Cumhurbaşkanı Akıncı, "Ortada yapıcı öneri falan yoktur; sadece Cenevre görüşmeleri için önkoşul koyma çabası vardır. Sayın Rum lider Cenevre’de öncelikle toprak konusunu tamamen bitirmeyi, ardından Güvenlik ve Garanti konularını tamamen sonuçlandırmayı ve en sonunda da diğer başlıklarda geri kalan konuları ele almamızı istemektedir" dedi. Cumhurbaşkanı Akıncı, bu yaklaşımın 11 Şubat 2014 mutabakatına ve 12 Ocak 2017 Cenevre Konferansı sonuç bildirisine de tamamen aykırı olduğunu vurgulayarak "bu dayatmayı kabul etmemize imkan yoktur. 'Hiç bir Kıbrıslı Türk lider böyle bir anlayışı kabul edemez' dediğim konu budur" şeklinde konuştu.
Cumhurbaşkanı Akıncı'nın açıklaması şöyle:
"Rum tarafı maalesef yine imaj yaratma yönünde bir manipülasyon eylemi içerisinde bulunmaktadır. Son görüşmemizde Sayın Anastasiadis’in çok olumlu ve yapıcı öneriler yaptığı ve bunu bizim reddettiğimiz ısrarla yayılmak istenmektedir. Bu durumda sessiz kalmamız mümkün değildir.
Ortada yapıcı öneri falan yoktur; sadece Cenevre görüşmeleri için önkoşul koyma çabası vardır. Sayın Rum lider Cenevre’de öncelikle Toprak konusunu tamamen bitirmeyi, ardından Güvenlik ve Garanti konularını tamamen sonuçlandırmayı ve en sonunda da diğer başlıklarda geri kalan konuları ele almamızı istemektedir. 11 Şubat 2014 mutabakatına ve 12 Ocak 2017 Cenevre Konferansı sonuç bildirisine de tamamen aykırı olan bu dayatmayı kabul etmemize imkan yoktur. “Hiç bir Kıbrıslı Türk lider böyle bir anlayışı kabul edemez” dediğim konu budur.
Sayın Anastasiadis, kamuoyu önünde henüz siyasal eşitliğimizin temel bir unsuru olan dönüşümlü başkanlığı ve kararlara etkin katılım konusunu kabul ettiğini net bir biçimde ortaya koymazken, Toprak ve Güvenlik-Garanti konularını tamamen sonuçlandırmayı talep edebilmektedir. Böylesi bir tavrın onaylanması söz konusu bile olamaz.
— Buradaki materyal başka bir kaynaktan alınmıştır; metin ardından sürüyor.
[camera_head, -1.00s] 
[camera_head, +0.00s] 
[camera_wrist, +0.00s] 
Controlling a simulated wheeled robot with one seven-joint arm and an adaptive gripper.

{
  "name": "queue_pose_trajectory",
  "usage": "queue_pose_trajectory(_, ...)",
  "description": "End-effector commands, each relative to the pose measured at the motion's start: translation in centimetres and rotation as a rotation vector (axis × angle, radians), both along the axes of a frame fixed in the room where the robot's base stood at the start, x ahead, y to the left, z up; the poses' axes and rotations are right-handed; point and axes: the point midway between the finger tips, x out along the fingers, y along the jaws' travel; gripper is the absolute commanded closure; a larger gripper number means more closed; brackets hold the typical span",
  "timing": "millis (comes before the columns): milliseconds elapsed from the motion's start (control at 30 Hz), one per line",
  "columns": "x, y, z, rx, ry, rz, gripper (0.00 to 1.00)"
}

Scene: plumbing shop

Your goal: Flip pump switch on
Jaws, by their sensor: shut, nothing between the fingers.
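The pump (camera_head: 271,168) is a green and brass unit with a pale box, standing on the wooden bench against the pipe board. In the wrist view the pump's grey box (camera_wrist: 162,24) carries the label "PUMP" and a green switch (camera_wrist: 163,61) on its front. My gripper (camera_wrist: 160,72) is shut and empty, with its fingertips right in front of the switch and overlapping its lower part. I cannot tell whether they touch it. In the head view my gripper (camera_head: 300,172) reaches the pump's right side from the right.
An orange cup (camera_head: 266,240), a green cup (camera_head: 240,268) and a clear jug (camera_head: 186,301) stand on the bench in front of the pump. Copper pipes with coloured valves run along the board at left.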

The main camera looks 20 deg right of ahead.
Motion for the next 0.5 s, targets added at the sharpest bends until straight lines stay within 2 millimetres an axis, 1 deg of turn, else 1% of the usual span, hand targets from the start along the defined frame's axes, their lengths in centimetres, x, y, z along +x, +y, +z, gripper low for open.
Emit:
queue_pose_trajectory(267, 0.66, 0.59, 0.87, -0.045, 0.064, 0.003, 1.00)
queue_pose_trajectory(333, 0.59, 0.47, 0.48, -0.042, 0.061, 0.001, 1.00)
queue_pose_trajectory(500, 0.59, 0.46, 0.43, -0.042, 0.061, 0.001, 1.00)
Gelinen noktada, sonuca gidebilmek için yapılması gereken aslında bellidir. Resmin bütününü görebilmek için tüm henüz çözümlenmemiş önemli konuların paralel bir süreçte ele alınması zorunludur. Cenevre’de 5’li olarak toplanıldığında, Güvenlik ve Garanti konuları ele alınırken, ikili olarak toplanıldığında da diğer konular ele alınacaktır.
Bir konuyu tamamen bitirip diğerine geçmek yıllardır mümkün olmamıştır. Şimdi de mümkün değildir. Çünkü taraflar haklı olarak bir başlıkta adım atarken, diğer başlıkta ne olacağını görmek istemektedir.
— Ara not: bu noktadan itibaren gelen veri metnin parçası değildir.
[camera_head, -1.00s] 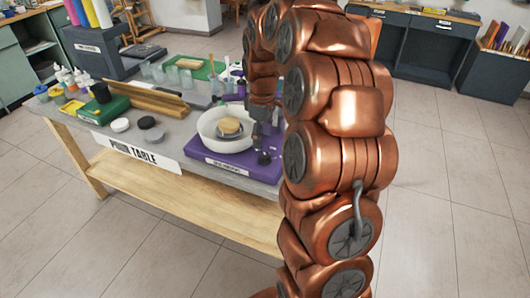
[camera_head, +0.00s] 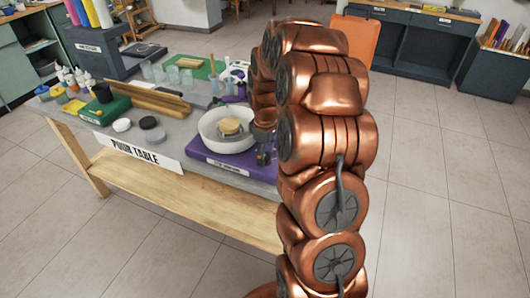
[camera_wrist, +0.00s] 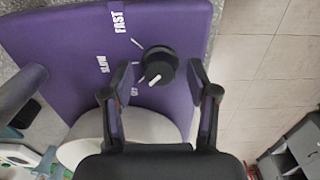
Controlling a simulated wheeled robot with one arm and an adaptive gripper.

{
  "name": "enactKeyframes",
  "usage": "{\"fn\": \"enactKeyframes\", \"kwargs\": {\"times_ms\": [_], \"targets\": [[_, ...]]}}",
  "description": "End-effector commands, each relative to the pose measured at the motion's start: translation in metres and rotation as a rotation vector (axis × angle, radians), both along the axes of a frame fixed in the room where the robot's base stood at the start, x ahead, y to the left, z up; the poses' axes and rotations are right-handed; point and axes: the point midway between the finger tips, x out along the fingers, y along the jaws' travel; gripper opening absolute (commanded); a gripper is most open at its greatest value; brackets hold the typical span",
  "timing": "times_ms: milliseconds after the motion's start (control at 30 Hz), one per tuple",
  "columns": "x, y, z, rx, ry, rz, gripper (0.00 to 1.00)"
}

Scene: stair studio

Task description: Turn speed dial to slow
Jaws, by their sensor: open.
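A purple wheel base (camera_head: 220,165) with a white bowl (camera_head: 213,130) on it stands at the right end of the table. In the wrist view, the black speed dial (camera_wrist: 158,64) sits on the purple panel (camera_wrist: 75,45), beside the labels FAST, SLOW and OFF. Its white pointer is turned down and slightly left in the picture, nearer OFF than SLOW. My gripper (camera_wrist: 158,78) is open, with one finger on each side of the dial in the picture. Contact with the dial cannot be told. In the head view my gripper (camera_head: 265,140) is partly hidden by my arm.
The table (camera_head: 170,190) also holds a brown lump (camera_head: 230,127) in the bowl, round dark and white lids (camera_head: 148,122), a green box (camera_head: 103,110), wooden pieces (camera_head: 160,101) and several clear cups. Floor is free in front and at right.

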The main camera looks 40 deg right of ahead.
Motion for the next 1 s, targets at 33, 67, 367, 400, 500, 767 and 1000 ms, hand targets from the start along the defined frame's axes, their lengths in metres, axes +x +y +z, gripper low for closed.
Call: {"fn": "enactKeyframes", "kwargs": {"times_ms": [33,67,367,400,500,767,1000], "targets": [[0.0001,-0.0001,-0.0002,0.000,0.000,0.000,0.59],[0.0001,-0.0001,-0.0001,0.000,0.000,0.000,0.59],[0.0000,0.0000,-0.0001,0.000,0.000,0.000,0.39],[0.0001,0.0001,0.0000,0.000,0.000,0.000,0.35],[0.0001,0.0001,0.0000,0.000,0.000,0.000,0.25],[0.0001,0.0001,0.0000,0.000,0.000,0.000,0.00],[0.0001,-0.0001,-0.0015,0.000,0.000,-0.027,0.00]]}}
Uzun zamandan beridir çözüm bekleyen belli sayıdaki önemli konularda karşılıklı atılacak adımlarla kapsamlı bir paket oluşturma çabasının artık gerekli olduğunu belirtmekteyiz. Bu çerçevede Haziran ayında Cenevre Konferansı için bir gün saptanmasını ve o güne kadar da bu yönde çalışmalara devam edilebileceğini önermekteyiz. Cenevre Konferansı’nda da 6 başlıktaki tüm önemli konuların bu yaklaşımla sonuca bağlanabileceğini öngörmekteyiz.
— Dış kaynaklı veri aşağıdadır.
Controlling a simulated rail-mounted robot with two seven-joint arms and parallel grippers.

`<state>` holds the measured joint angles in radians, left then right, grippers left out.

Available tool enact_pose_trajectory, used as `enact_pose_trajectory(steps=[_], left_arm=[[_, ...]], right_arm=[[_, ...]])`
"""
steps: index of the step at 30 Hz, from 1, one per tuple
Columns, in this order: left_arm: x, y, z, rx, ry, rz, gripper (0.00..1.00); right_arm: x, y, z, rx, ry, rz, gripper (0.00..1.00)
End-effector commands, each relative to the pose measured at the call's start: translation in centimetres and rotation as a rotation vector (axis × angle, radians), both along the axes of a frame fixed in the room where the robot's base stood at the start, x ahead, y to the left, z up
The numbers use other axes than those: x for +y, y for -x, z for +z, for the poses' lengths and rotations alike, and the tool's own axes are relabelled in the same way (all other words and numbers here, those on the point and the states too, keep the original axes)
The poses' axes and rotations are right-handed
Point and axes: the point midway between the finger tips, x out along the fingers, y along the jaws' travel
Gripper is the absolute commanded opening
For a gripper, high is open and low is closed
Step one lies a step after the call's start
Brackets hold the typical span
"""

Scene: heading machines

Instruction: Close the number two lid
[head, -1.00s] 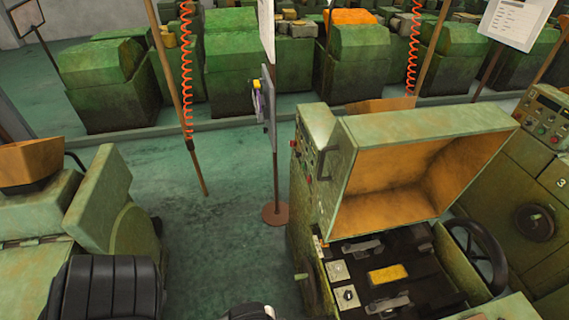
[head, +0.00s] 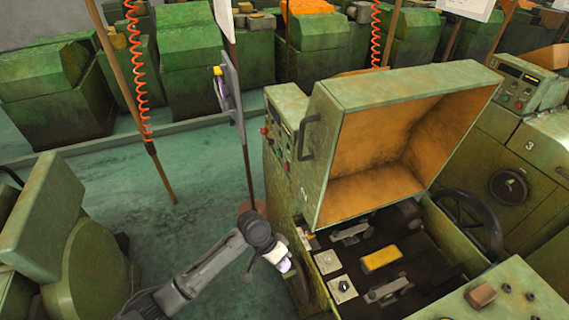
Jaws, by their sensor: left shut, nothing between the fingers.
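The open green lid (head: 325,165) with an orange inner side stands raised over the machine in the middle right. A small mark like a 2 shows on its left side, and a dark handle (head: 307,137) sits on that side. The machine's dark interior (head: 375,255) with a yellow block (head: 381,259) is exposed below. My left gripper (head: 285,266) is shut and empty at the machine's left front edge, below the lid and apart from the handle. My right gripper is not in view.
A control panel (head: 278,140) stands behind the lid's left side. A black handwheel (head: 468,218) is right of the opening. A machine marked 3 (head: 545,150) stands farther right.

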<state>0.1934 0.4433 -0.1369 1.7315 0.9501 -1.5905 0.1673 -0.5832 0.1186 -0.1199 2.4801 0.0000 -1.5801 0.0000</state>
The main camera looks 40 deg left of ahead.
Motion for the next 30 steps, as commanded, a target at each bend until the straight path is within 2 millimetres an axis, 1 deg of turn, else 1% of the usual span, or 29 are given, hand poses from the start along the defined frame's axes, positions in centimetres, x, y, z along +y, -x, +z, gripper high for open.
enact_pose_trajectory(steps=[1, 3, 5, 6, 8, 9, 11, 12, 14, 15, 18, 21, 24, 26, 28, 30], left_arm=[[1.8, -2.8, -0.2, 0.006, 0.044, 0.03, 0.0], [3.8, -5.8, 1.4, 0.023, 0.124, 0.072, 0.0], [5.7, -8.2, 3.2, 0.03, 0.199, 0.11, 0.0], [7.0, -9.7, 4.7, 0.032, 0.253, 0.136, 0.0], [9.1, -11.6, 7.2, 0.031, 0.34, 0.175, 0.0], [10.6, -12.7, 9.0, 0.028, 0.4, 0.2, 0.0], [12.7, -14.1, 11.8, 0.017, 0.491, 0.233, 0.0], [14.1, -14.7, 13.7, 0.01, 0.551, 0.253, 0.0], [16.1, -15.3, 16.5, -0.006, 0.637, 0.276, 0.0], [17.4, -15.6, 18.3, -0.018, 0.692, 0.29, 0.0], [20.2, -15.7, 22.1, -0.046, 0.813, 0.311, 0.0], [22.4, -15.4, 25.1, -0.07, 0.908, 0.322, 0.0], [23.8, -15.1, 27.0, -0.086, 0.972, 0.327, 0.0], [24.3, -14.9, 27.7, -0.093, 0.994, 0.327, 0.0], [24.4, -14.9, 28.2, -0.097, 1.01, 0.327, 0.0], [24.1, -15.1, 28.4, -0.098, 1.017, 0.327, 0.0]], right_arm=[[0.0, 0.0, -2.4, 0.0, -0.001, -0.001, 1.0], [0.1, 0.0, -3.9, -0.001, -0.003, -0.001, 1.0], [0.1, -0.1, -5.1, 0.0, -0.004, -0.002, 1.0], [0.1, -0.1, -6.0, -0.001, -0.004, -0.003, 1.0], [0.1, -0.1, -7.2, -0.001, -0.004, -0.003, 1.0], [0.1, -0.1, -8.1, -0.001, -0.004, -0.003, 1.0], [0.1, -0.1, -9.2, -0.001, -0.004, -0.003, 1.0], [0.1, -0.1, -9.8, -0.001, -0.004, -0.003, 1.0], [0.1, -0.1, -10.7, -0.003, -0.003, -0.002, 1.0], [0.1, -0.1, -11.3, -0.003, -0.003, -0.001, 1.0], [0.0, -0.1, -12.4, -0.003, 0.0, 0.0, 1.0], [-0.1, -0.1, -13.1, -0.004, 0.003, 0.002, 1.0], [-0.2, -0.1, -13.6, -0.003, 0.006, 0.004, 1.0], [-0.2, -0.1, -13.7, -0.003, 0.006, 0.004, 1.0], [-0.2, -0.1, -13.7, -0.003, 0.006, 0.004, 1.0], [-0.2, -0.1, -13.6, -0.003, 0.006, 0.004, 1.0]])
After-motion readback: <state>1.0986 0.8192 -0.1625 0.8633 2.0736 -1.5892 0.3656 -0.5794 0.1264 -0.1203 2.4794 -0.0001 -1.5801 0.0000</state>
Zamanın çok daraldığının bilinci içinde çözüme odaklanmak yerine, tek taraflı olarak hidrokarbon araştırmalarına ısrarla devam edilirse yaz aylarında yeni gerginlikler yaşanabileceğinin de uyarılarını yapmaktayız.
Kıbrıs Türk tarafı olarak 11 Şubat 2014 mutabakatına ve Cenevre Konferansı sonuç bildirisine uygun çerçevede hareket etmeye devam edeceğimizi, ancak bunlara aykırı ön koşulları kabul etmemizin söz konusu olmayacağını bir kez daha vurgulamak isterim".